[Start of Given information]

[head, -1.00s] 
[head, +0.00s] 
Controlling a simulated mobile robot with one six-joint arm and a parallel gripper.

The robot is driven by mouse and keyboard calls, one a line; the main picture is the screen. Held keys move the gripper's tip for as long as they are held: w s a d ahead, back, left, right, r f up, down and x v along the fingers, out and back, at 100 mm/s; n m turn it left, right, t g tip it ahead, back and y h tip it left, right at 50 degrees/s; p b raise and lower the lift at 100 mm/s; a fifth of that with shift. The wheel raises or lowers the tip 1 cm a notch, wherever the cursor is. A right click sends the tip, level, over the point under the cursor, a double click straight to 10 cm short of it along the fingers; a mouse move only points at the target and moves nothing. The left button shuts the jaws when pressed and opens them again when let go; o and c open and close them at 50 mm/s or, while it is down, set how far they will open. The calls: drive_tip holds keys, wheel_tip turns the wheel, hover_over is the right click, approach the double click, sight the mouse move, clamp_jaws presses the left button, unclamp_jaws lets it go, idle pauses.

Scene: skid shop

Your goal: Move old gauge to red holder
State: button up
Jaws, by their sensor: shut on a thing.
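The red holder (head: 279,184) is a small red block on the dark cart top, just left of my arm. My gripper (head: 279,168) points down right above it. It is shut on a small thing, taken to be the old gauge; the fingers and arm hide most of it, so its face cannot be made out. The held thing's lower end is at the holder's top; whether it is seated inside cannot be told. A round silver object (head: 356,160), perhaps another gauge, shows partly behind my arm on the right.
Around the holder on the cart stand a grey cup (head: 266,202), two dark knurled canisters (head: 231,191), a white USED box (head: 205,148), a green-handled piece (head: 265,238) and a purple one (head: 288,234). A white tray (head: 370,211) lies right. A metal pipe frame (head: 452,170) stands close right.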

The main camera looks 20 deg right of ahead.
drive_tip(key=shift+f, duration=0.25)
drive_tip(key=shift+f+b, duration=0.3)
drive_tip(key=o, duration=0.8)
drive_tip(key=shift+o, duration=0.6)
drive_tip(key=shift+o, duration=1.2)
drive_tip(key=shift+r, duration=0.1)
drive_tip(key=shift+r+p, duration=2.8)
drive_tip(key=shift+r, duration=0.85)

[End of Given information]

Go through the listing above and restate it word for word.

▶ [Answer to this task]:
[head, -1.00s] 
[head, +0.00s] 
Controlling a simulated mobile robot with one six-joint arm and a parallel gripper.

The robot is driven by mouse and keyboard calls, one a line; the main picture is the screen. Held keys move the gripper's tip for as long as they are held: w s a d ahead, back, left, right, r f up, down and x v along the fingers, out and back, at 100 mm/s; n m turn it left, right, t g tip it ahead, back and y h tip it left, right at 50 degrees/s; p b raise and lower the lift at 100 mm/s; a fifth of that with shift. The wheel raises or lowers the tip 1 cm a notch, wherever the cursor is. A right click sends the tip, level, over the point under the cursor, a double click straight to 10 cm short of it along the fingers; a mouse move only points at the target and moves nothing. The left button shuts the jaws when pressed and opens them again when let go; o and c open and close them at 50 mm/s or, while it is down, set how far they will open. The calls: drive_tip holds keys, wheel_tip turns the wheel, hover_over is the right click, approach the double click, sight the mouse move, clamp_jaws presses the left button, unclamp_jaws lets it go, idle pauses.

Scene: skid shop

Your goal: Move old gauge to red holder
State: button up
Jaws, by their sensor: shut on a thing.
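The red holder (head: 279,184) is a small red block on the dark cart top, just left of my arm. My gripper (head: 279,168) points down right above it. It is shut on a small thing, taken to be the old gauge; the fingers and arm hide most of it, so its face cannot be made out. The held thing's lower end is at the holder's top; whether it is seated inside cannot be told. A round silver object (head: 356,160), perhaps another gauge, shows partly behind my arm on the right.
Around the holder on the cart stand a grey cup (head: 266,202), two dark knurled canisters (head: 231,191), a white USED box (head: 205,148), a green-handled piece (head: 265,238) and a purple one (head: 288,234). A white tray (head: 370,211) lies right. A metal pipe frame (head: 452,170) stands close right.

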The main camera looks 20 deg right of ahead.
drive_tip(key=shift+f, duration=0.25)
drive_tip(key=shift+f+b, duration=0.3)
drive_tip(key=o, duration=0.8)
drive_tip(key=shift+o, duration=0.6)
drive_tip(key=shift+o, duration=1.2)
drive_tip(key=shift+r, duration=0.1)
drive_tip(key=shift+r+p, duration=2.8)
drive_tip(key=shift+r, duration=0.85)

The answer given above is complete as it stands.